When Sarah Champion said “Britain has a problem with British Pakistani men raping and exploiting white girls”, she was referring to a specific phenomenon that occurred in her city and several others. If she had said, “Britain has a problem with men sexually exploiting women”, she would have been immune to criticism by her own party, but open to ridicule for stating the obvious.
Yes, she may have strayed close to the line of generalisation that she could have avoided if she’d said “gangs of British Pakistani men…”. But was she wrong in identifying the phenomenon, even if her concern was awkwardly expressed? That’s for you to judge.
I for one believe that, as a woman who spent four years as the chief executive of a children’s hospice in Rotherham, and as the leading light behind a website (www.dare2care.org.uk) dedicated to fighting child abuse in all of its forms, Sarah Champion deserves the benefit of the doubt.
As for the rest of us, we need to recognise the awful truth about the world in front of us, including the world we see when we look in the mirror.
Perhaps when we stop saying “I’m not a racist, but…” we will be making progress.

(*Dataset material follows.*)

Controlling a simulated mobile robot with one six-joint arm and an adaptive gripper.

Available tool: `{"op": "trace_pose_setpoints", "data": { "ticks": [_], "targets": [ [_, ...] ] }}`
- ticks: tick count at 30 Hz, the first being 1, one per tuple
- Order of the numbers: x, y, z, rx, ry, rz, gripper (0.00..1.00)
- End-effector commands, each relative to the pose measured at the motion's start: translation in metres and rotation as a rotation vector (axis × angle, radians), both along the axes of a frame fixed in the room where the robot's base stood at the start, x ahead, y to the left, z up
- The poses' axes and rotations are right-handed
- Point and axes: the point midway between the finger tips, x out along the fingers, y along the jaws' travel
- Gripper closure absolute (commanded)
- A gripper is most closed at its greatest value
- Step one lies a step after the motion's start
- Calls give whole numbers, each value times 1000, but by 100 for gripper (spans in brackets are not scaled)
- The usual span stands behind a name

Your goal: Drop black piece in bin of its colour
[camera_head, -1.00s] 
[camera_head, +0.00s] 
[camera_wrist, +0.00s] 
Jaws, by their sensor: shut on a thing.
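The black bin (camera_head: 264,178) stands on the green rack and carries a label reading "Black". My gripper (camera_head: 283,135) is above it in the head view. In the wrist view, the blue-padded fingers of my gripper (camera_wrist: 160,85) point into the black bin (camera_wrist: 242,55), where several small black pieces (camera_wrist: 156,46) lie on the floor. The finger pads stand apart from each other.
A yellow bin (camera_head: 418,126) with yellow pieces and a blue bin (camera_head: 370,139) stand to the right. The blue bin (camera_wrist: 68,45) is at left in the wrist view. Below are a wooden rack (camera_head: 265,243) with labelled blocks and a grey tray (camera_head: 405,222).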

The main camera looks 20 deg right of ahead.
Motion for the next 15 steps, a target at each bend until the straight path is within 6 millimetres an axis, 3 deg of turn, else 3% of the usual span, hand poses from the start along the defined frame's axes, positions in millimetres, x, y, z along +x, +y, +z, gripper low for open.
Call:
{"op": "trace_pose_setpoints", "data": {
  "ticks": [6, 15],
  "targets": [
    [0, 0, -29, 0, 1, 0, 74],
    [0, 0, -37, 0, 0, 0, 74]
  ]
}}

It’s not racist to point out widespread cultural behaviours ‘female genital mutilation is widespread in Egypt’. Nor to hold discriminitory views, such as your outlined in Saudi Arabia. Racism is acting on these views, would you slap someone for being black? Or hang them for fun?
Depends what you mean by acting on views. Failing to act can also be racist. Not protesting at racist behaviour, laws or court judgements. Not hiring someone on grounds of race, or voting for a candidate in elections on grounds of race. Racism can be passive as well as active. Either way, it’s corrosive.